*What is expected*
Copy exactly the lines from the one containing "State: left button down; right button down" to the one containing "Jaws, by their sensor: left", both lines included, and nothing else.

## BEGIN Supplied entries

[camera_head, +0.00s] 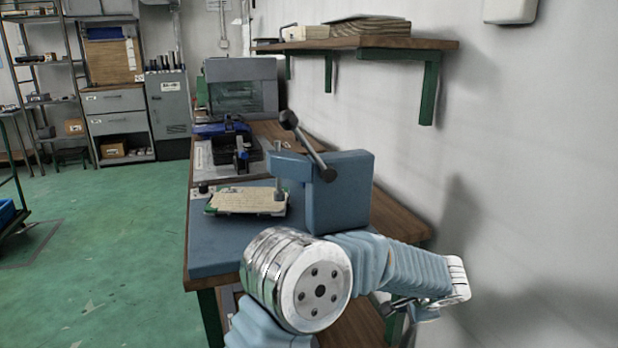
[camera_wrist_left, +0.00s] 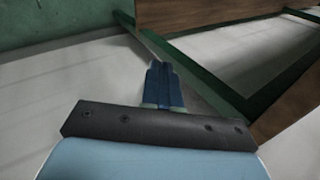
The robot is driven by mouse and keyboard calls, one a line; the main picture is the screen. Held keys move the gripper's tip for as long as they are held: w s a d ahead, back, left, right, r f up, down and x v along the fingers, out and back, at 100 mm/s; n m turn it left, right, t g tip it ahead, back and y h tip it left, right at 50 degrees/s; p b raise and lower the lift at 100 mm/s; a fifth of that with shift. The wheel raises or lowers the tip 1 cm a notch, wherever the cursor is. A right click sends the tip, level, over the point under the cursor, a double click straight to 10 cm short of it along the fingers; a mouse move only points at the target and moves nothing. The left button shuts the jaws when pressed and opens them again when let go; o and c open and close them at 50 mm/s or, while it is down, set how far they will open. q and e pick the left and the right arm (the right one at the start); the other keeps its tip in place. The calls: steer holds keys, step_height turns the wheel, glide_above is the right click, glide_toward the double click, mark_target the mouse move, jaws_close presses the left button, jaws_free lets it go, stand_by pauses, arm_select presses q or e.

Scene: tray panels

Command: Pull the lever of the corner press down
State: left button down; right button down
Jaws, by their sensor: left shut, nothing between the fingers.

## END Supplied entries
## BEGIN Supplied entries

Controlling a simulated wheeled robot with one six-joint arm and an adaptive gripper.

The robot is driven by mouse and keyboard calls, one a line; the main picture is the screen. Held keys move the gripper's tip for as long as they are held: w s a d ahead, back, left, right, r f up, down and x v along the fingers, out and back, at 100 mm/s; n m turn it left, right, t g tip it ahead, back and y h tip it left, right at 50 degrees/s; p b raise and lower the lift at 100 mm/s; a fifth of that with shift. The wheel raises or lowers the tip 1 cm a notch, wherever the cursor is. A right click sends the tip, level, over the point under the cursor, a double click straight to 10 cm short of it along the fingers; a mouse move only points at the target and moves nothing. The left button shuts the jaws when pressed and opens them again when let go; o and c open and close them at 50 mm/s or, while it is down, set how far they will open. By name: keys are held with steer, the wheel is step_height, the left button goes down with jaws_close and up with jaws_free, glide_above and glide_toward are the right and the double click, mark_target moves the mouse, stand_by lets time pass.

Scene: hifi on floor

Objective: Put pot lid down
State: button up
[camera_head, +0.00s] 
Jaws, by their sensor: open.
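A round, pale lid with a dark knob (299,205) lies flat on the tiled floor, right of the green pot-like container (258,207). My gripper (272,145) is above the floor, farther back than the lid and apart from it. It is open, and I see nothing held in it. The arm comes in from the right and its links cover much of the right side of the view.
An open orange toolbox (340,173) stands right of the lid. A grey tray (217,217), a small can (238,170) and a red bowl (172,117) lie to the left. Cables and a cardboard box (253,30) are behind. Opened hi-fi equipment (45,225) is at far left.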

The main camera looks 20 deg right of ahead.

## END Supplied entries

*Correct result*
State: left button down; right button down
Jaws, by their sensor: left shut, nothing between the fingers.

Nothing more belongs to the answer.